Features

Police kill 11-year-old boy during drug raid

The Associated Press
Friday September 15, 2000

MODESTO — Police and prosecutors are investigating how an 11-year-old boy was accidentally shot in the back and killed by a veteran SWAT team member during a federal drug raid at his family’s home. 

Alberto Sepulveda, a seventh-grader, died Wednesday morning on the floor of his bedroom, killed by a blast from officer David Hawn’s shotgun. 

“From the preliminary investigation, all indications so far is that the shooting was accidental,” Police Chief Roy Wasden said Thursday. 

The chief, addressing the crisis a month after being sworn in, declined to elaborate until his department and the Stanislaus County District Attorney’s Office complete parallel investigations. 

“We’ll go through a very exhaustive and thorough investigation to find out what happened and why,” he said. “Then we will try to implement changes to ensure we will never have a similar accident.” 

Hawn, a 21-year department veteran and a SWAT team member for more than 18 years, was placed on paid leave pending the outcome of the probes. 

Mike Van Winkle, a spokesman for the state Department of Justice, which has 500 drug agents and investigators, said no veterans he spoke with could recall any other accidental shooting of children during previous drug raids. 

Last year, Hawn was cleared of wrongdoing for misfiring his gun into a suspect who had already killed himself during a SWAT raid. An internal investigation concluded an attacking pitbull brushed the muzzle of Hawn’s gun as he and other officers were checking the suspect for signs of life. 

“He has a star record,” his chief said. 

Hawn and five fellow team members entered the Sepulveda home about 6:15 a.m. Wednesday in one of 14 raids that were part of a 9-month investigation into methamphetamine trafficking by the U.S. Drug Enforcement Agency. 

The boy’s father, Moises Sepulveda, who owns an auto repair shop, was on of 14 people arrested in the sweep. He was booked on charges of methamphetamine trafficking and remained jailed Thursday. 

The boy’s mother, 8-year-old sister and 14-year-old brother were also home during the raid. 

Moises Sepulveda Jr., was on the top bunk bed above his brother when the SWAT team began banging on the door. He said he does not know if his brother was awake when he left the room. But his father was and the two met in the hallway. 
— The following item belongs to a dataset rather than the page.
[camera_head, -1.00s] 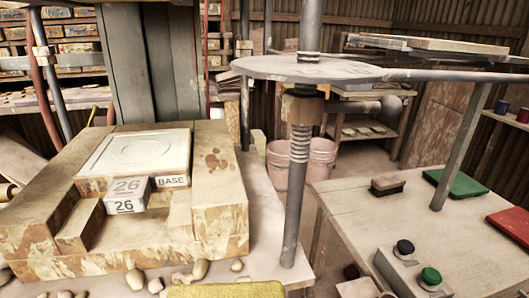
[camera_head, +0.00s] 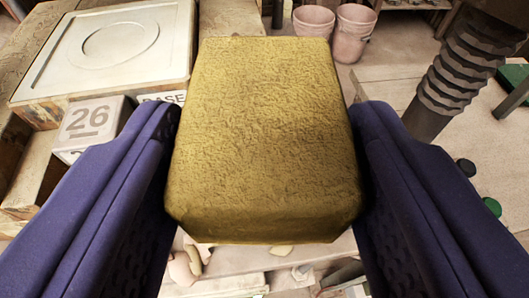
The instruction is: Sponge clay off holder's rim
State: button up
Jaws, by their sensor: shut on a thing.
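My gripper (camera_head: 270,112) has two dark blue fingers shut on the sides of a yellow, rough-textured sponge (camera_head: 265,150). The sponge is held up close to the camera and fills the middle of the view. The wooden holder (camera_head: 18,165) is at the left, behind my left finger. A grey block (camera_head: 95,125) marked "26" sits in front of the plate. The sponge and left finger hide the holder's right side; I cannot make out clay there.
A dark threaded post (camera_head: 460,75) stands at the right. Two pinkish buckets (camera_head: 355,32) are at the back. A pale bench (camera_head: 470,145) with dark and green knobs is at the right. Several small pale lumps lie below the sponge.

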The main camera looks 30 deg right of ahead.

“My father said to stay calm. Then the front door blew open and they threw out one of those smoke bombs,” the teen-ager said, pointing to the brown scorch mark left on the living room floor by the canister 

“My dad was cuffed and I was cuffed and one of them was stepping on my neck, pointing a gun down at me and told me not to move,” he said. “I heard another blast and thought it was another smoke bomb. 

“But it turns out they shot my brother.” 

On Thursday, friends and relatives gathered on the front lawn outside the family’s home in the city’s north side to help them grieve. Inside, the section of carpet where Alberto died was ripped up, not far from his bed. 

“It smelled like blood so bad, so we threw it away,” Sepulveda Jr. said. 

The boy’s mother wanted her privacy and did not wish to speak. She began wailing when someone arrived with a copy of the local newspaper and it got passed her way, the front page photo showing sheriff’s coroners removing her son’s sheet-covered body on a gurney. 

“This is hard for her,” said sister-in-law Josefina Felix. “She cried and said ’I don’t understand. He’s only 11-years-old. He did nothing. Why did he kill my son?’ She cried and cried. And I cried, too.” 

A Spanish-speaking police chaplain has been assigned to help the family through the ordeal. 

“We’re doing everything we can to help the mother and the other two children,” he said. “We’ll move through this. It’s a tough thing.” 

Sepulveda Jr., echoing the feelings of neighbors, relatives and other community members, said he didn’t understand why investigators did not try to enter peacefully before breaking down the door. 

“They could have come in nicely. We would have opened the door. My dad isn’t the kind of man who would put his family in jeopardy.” 

In methamphetamine raids, authorities have to know the potential that children could be present. More than 1,000 children were found living in clandestine methamphetamine labs seized by law enforcement officers in California last year, according to figures released in May.